TWO Walthamstow men have been found guilty of conspiring to cause mass murder as suicide bombers.
Arafat Khan and Waheed Zaman, of Walthamstow, have today been convicted along with Ibrahim Savant, of Stoke Newington, at Woolwich Crown Court.
The men were recruited in 2006 by Abdulla Ahmed Ali, also of Walthamstow, the ringleader of plot to blow up transatlantic flights.
The trio, who will be sentenced on Monday and face life imprisonment, were last year cleared of knowing the targets had been airlines.
The convictions come nearly four years after the police and secret services smashed the UK’s largest ever terrorist plot, which was based in Walthamstow.

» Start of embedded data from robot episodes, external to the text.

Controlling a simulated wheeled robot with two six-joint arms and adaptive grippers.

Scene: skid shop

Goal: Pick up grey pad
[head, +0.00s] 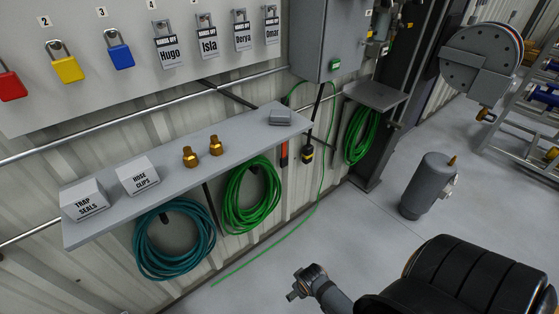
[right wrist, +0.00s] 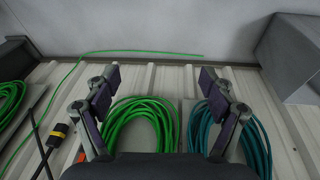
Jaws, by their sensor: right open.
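The grey pad (head: 281,117) is a small flat grey block on the right end of the grey wall shelf (head: 170,176) in the head view. Nothing touches it. My right gripper (head: 302,282) is at the bottom of the head view, low and well apart from the pad. In the right wrist view my right gripper (right wrist: 160,102) is open, with nothing between its fingers. I cannot make out the pad in that view. My left gripper is not in view.
Two brass fittings (head: 203,151), the hose clips box (head: 138,177) and the trap seals box (head: 84,201) share the shelf. Green (head: 252,196) and teal (head: 174,240) hoses hang below it. A padlock board (head: 130,50) is above. A grey cylinder (head: 427,186) stands on open floor.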

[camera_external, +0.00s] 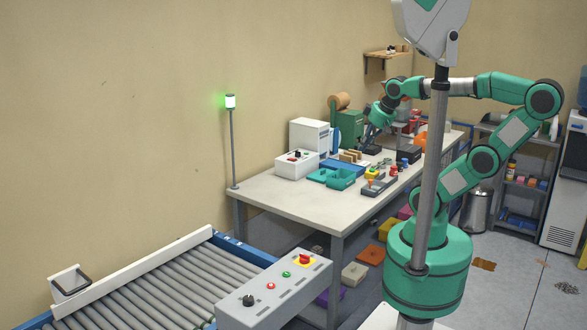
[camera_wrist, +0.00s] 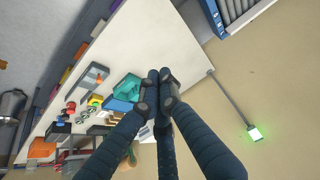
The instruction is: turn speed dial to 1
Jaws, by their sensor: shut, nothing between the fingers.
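A grey control panel (camera_external: 275,296) at the front of the conveyor carries a black dial (camera_external: 248,300), a red button, a green button and a red knob on yellow. The dial's marking is too small to read. A white box (camera_external: 297,165) on the bench also has a dark knob; no label shows which one is the speed dial. My gripper (camera_external: 368,137) is above the far part of the bench, well away from the control panel. In the wrist view its fingers (camera_wrist: 158,82) are together and empty. The control panel is not in the wrist view.
The roller conveyor (camera_external: 160,291) lies at the front left. The bench (camera_external: 285,191) holds a teal tray (camera_external: 341,179), a grey tool holder and several small parts. A post with a green lamp (camera_external: 230,101) stands at the bench's left corner. Coloured bins sit under the bench.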

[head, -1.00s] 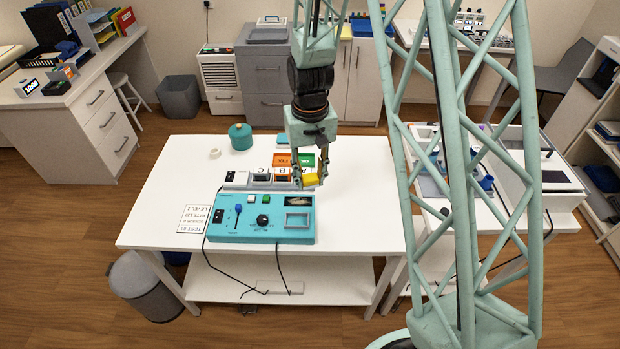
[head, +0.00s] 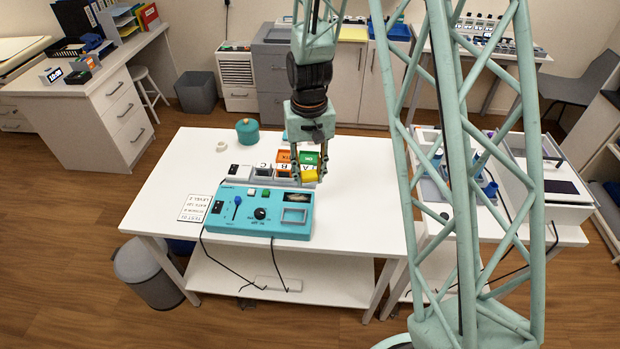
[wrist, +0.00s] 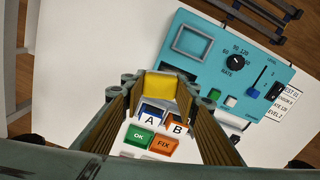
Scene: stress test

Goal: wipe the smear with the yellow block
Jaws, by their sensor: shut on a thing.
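My gripper (head: 309,174) is shut on the yellow block (head: 309,176). It holds the block near the back right corner of the teal control panel (head: 235,222), on the white table (head: 365,205). In the wrist view, the yellow block (wrist: 161,86) sits between the fingertips, with the panel (wrist: 206,70) beyond it. I cannot tell from these frames whether the block touches anything below.
Lettered blocks and the orange FIX and green OK blocks (wrist: 140,138) stand close to my gripper, behind the panel. A teal pot (head: 247,132) and white ring (head: 222,145) are at the back left. A printed card (head: 195,208) lies left of the panel. The table's right side is clear.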

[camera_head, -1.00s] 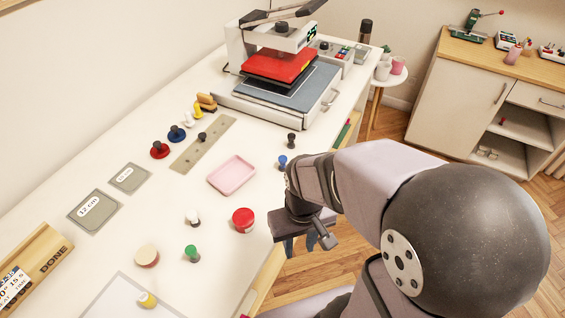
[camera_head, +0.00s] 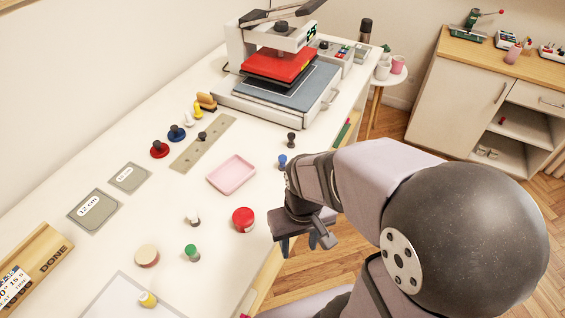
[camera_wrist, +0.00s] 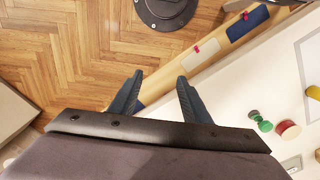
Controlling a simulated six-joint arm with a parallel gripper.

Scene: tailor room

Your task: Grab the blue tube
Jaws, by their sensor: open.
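A small blue-topped piece (camera_head: 282,161), the likely blue tube, stands on the white table near its right edge, just left of my arm. It is small, and my arm comes close to its lower right side. My gripper (camera_head: 298,246) is beyond the table's right edge, below the blue piece in the picture and apart from it. In the wrist view, my gripper's two dark fingers (camera_wrist: 158,82) are spread and empty over the wooden floor and table edge. I cannot make out the blue piece in the wrist view.
Near the gripper are a red round tin (camera_head: 243,219), a green-topped piece (camera_head: 191,251) and a pink tray (camera_head: 231,174). A black-topped piece (camera_head: 291,139) stands behind the blue one. A heat press (camera_head: 280,66) stands at the back. Floor lies right of the table.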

The ringleaders developed a homemade liquid bomb which could be disguised as a soft drink.
Ali and two other members of the cell were found guilty of planning the plot after a 2009 retrial.
The court heard that "martyrdom videos" recorded by the trio proved they were willing to sacrifice their lives.
In a statement, Sue Hemming, the Crown Prosecution Service's head of counter-terrorism said: "Ibrahim Savant, Arafat Waheed Khan and Waheed Zaman were actively working alongside other men on a plot to cause death and injury on a massive scale.
"They were cleared in the previous trial of being aware of the ultimate targets of the plot, but we say that they were committed to the principle and practice of violent jihad to the point of targeting innocent people in an attempt to further their cause.
"The charges against these men were so serious that, following two previous trials where juries could not reach verdicts, the director of public prosecutions decided that the evidence must be properly tested before a jury for a third time.
"The verdicts demonstrate that the Crown Prosecution Service was right to pursue a third trial."
Ali, Tanvir Hussain, of Leyton, and Assad Sarwar, of High Wycombe, Buckinghamshire, were found guilty of the airline bomb plot last year.